3. Backup Tool: Basic File Copy

import shutil
from datetime import datetime

def simple_backup(source_dir):
    timestamp = datetime.now().strftime("%Y%m%d_%H%M")
    backup_name = f"backups/{source_dir}_backup_{timestamp}"
    shutil.copytree(source_dir, backup_name)
    print(f"Backup created: {backup_name}")

# Usage
simple_backup('important_files')

Qustion: what it the output according to the content of “nginx.log”?


4. Backup Tool: Validate Backup

import os

def verify_backup(source, backup):
    f1=open(source,'r')
    f2=open(backup,'r')
    f1_content=f1.read()
    f2_content=f2.read()
    f1.close()
    f2.close()
    if f1_content==f2_content:
       print('yes')
    else:
       print('no')

# Example usage
verify_backup('nginx.log','nginx_bac.log')

Qustion: what if we only want to check the first 3 lines of “nginx.log” and “nginx_bac.log”?


5. Text Encryption: Caesar Cipher

def caesar_encrypt(text, shift=3):
    encrypted = []
    for char in text:
        encrypted.append(chr(ord(char) + shift))
    return ''.join(encrypted)

# Example
secret = caesar_encrypt("Hello Students!")
print("Encrypted:", secret)

6. Text Decryption: Caesar Cipher

def caesar_decrypt(ciphertext, shift=3):
    decrypted = []
    for char in ciphertext:
        decrypted.append(chr(ord(char) - shift))
    return ''.join(decrypted)

# Test decryption
print("Decrypted:", caesar_decrypt(secret))
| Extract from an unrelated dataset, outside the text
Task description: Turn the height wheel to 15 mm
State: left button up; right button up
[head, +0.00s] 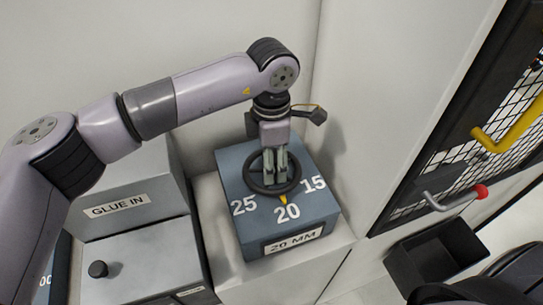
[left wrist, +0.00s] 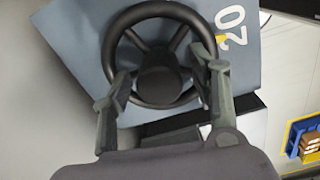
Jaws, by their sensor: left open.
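The black height wheel (head: 272,190) lies flat on top of a blue-grey box (head: 240,224). The box top carries white marks 25, 20 and 15 from left to right. A yellow pointer (head: 283,199) at the wheel's front edge points at 20. The label plate (head: 293,239) on the box front reads 20 MM. My left gripper (head: 275,175) points down over the wheel with its fingers open. In the left wrist view, the gripper (left wrist: 160,68) has its fingers on either side of the wheel hub (left wrist: 160,82), overlapping the rim. I cannot tell whether they touch it.
A mesh door (head: 470,150) with a yellow handle (head: 510,125) and a red-tipped lever (head: 455,198) is at the right. A black bin (head: 433,260) stands below it.

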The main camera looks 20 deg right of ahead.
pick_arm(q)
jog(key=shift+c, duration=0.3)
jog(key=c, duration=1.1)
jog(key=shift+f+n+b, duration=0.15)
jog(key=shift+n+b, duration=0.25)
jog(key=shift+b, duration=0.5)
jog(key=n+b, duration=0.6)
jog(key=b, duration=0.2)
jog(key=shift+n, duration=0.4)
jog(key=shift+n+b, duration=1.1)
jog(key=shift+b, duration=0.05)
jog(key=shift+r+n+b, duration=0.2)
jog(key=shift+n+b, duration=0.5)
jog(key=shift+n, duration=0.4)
7. File Encryption Wrapper

def encrypt_file(input_file, output_file):
    f_in = open(input_file, 'r')
    f_out = open(output_file, 'w')
    
    original_text = f_in.read()
    encrypted = caesar_encrypt(original_text)
    f_out.write(encrypted)
    
    f_in.close()
    f_out.close()

# Usage
encrypt_file('nginx.log', 'nginx.log.enc')

8. File Decryption Wrapper

def decrypt_file(input_file, output_file):
    f_in = open(input_file, 'r')
    f_out = open(output_file, 'w')
    
    encrypted_text = f_in.read()
    decrypted = caesar_decrypt(encrypted_text)
    f_out.write(decrypted)
    
    f_in.close()
    f_out.close()

# Usage
decrypt_file('nginx.log.enc', 'nginx.log.enc.dec')

Qustion: How can we deal with the “\n”?